CASE-4: Undo logs = M (1 < N < M <= 128)
    Existing setup:
      - slot-0: rsegs bounded to system-tablespace.
      - slot-1....slot-M: rsegs bounded to undo tablespace.
    Upgraded setup:
     - CASE-4 from fresh db scenario

-------------------------------------------------------------------------

User is notified about active rollback segments and found rollback segments
using following messages printed during server startup.
Note: there was a generic message before that use to print total rollback
segment active which is now revised to print redo/non-redo rollback segment
and also info about real active rollback segment that would take part in undo
logging.

<snippet>
2013-04-09 09:51:11 26965 [Note] InnoDB: 96 redo rollback segment(s) found. 96
redo rollback segment(s) are active.
2013-04-09 09:51:11 26965 [Note] InnoDB: 32 non-redo rollback segment(s) are active.
</snippet>

-------------------------------------------------------------------------

Currently each transaction is assigned a rollback segment that it uses for
undo logging.

With this new semantics each transaction will be assigned 2 rollback segments.
First comes from redo rollback pool and second one from non-redo
rollback pool. The non-redo rseg is assigned to a transaction only if the 
transaction updates a temporary table.

Read only transactions are not affected by this change except that their rollback 
segment is always a non-redo rollback segment because only temp-tables are allowed 
to be modified under this mode.

--------------------------------------------------------------------------

The split of the rsegs between redo logged and non-redo logged rsegs will reduce 
the upper limit, however it should not have an impact in the real world. For this 
impact to have an effect we would need 96K transactions writing to normal tables 
before we run out UNDO slots.

Maximum number of active transaction at given time will now be reduced
from 128 * 1024 = 128K to 128 - 32 = 96 * 1024 = 96K 
as one rollback segment can be assigned to 1024 transaction at any given time.
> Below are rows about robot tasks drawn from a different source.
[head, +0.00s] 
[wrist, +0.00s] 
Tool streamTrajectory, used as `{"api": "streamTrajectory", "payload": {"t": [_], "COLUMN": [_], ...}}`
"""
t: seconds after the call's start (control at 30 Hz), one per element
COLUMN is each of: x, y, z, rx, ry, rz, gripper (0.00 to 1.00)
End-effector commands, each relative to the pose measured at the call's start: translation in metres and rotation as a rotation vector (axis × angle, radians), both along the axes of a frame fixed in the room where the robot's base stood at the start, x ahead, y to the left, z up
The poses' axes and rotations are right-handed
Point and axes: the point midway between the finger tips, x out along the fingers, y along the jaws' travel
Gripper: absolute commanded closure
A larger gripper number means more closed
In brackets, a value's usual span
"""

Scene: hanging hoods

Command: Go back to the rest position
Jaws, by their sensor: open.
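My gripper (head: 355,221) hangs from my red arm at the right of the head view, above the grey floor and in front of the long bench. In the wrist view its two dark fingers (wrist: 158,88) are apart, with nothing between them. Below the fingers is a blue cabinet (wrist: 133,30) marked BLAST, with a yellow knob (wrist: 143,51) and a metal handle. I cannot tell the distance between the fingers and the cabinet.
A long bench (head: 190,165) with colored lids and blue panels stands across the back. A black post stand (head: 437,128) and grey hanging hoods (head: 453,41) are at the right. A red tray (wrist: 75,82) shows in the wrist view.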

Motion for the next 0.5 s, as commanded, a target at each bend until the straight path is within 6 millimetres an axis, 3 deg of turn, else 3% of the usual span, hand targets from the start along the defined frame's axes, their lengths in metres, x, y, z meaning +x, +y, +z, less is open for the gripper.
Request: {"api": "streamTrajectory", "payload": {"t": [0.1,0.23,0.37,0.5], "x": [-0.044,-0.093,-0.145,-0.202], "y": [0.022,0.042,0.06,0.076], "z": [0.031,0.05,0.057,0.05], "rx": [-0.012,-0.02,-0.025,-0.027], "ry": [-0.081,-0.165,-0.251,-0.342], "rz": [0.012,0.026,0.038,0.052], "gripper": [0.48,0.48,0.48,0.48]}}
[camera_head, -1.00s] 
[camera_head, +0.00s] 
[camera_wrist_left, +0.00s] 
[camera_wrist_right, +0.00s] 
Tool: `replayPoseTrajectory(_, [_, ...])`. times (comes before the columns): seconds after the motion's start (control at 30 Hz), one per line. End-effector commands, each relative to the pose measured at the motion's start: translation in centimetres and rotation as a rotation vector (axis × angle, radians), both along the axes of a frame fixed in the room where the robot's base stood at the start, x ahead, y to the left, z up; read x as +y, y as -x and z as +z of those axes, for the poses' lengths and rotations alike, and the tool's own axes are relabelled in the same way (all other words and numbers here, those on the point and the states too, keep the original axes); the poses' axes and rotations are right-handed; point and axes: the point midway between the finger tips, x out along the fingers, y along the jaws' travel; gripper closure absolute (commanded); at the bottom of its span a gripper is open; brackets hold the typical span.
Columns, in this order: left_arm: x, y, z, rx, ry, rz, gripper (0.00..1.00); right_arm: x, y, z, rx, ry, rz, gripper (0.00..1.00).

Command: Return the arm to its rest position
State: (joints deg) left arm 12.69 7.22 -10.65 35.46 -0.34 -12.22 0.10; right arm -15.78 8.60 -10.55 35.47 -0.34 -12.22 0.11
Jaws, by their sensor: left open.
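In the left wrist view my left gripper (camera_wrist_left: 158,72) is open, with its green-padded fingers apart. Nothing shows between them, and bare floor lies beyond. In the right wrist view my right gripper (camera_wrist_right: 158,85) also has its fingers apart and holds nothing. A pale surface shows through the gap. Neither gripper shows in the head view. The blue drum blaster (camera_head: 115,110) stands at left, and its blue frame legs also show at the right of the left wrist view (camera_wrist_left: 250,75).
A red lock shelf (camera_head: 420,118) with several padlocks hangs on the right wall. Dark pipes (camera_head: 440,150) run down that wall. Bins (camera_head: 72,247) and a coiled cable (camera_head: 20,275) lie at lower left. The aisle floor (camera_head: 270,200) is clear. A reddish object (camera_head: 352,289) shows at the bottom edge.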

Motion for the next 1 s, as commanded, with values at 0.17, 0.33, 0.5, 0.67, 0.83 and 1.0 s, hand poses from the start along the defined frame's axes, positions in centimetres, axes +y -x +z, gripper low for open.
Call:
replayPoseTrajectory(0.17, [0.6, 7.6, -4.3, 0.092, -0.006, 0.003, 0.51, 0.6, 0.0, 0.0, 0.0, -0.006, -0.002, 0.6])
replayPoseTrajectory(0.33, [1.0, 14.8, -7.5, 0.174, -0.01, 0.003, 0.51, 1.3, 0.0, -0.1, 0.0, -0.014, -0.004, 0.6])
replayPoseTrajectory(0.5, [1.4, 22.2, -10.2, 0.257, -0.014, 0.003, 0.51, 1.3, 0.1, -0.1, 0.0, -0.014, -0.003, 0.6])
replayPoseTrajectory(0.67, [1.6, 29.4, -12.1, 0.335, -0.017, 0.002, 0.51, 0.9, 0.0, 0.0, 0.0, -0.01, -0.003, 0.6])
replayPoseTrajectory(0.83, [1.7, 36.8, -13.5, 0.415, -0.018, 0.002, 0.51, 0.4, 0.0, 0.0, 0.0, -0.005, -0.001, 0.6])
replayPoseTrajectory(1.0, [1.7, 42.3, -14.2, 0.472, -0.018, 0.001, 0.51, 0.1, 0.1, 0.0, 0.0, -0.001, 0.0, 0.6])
(Note: 96K is still a very high limit.)

96K: provided all of them are operating with non-temp-tables.
32K: if all of them are operating with temp-table.

-------------------------------------------------------------------------

Benchmarking experiement using sysbench to ensure there is no regression in
non-temp table case due to reduced undo log rollback segments.


		mysql-trunk	mysql-trunl-wl6915
threads

32		7209		7214

64		7430		7626

128		6719		6865

256		4652		4841

512		2031		2229

1024		698		764


Temporary table UNDO log changes
================================

The objective is to have a special UNDO segment for transactions that update
temporary tables, for both compressed and normal temporary tables. This
temporary table specific UNDO segment should not be REDO logged, this is to
reduce the cost of IO. The temporary tables will not be recovered during crash
recovery therefore we don't care about durability. However, we need the UNDO
segments to rollback to savepoint during normal transaction processing. This WL
proposes to use the temporary tablespace to store these special UNDO logs. The
temporary tablespace update operations are not REDO logged.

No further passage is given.